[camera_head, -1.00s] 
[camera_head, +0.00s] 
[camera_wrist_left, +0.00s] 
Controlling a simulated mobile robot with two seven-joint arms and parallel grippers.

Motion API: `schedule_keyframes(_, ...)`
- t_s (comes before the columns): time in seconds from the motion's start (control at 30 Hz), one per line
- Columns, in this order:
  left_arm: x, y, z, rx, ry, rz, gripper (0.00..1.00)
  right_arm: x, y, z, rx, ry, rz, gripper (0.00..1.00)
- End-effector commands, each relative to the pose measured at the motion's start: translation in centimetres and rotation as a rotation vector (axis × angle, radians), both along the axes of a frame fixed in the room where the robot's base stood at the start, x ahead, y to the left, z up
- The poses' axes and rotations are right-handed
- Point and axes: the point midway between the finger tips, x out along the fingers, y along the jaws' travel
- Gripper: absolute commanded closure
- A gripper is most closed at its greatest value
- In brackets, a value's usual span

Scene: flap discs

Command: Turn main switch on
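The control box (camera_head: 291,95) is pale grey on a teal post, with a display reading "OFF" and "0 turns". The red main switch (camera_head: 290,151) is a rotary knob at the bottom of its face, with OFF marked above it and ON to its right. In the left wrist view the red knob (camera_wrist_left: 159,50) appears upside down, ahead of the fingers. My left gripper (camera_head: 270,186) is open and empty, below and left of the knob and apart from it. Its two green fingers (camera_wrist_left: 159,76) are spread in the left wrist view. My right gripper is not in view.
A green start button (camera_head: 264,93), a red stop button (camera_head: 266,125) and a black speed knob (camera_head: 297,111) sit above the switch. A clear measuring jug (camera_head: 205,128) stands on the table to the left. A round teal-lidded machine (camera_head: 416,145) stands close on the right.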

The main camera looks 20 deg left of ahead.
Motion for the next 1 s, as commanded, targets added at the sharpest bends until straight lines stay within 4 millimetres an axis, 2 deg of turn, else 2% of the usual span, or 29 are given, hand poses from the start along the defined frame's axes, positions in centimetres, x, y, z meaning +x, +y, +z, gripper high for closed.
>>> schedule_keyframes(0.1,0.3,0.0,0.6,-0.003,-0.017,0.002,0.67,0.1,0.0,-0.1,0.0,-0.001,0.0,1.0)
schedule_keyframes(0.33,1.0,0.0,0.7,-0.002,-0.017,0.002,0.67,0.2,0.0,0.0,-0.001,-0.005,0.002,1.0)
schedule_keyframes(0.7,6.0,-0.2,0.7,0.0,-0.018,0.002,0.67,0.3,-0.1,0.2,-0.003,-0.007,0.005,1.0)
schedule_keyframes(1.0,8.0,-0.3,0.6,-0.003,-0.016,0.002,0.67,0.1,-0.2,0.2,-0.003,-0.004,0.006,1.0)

====

— AIM —
Check every line of the data, and copy the ones that contain "closed".

— COMPLETED TASK —
- A gripper is most closed at its greatest value
Motion for the next 1 s, as commanded, targets added at the sharpest bends until straight lines stay within 4 millimetres an axis, 2 deg of turn, else 2% of the usual span, or 29 are given, hand poses from the start along the defined frame's axes, positions in centimetres, x, y, z meaning +x, +y, +z, gripper high for closed.

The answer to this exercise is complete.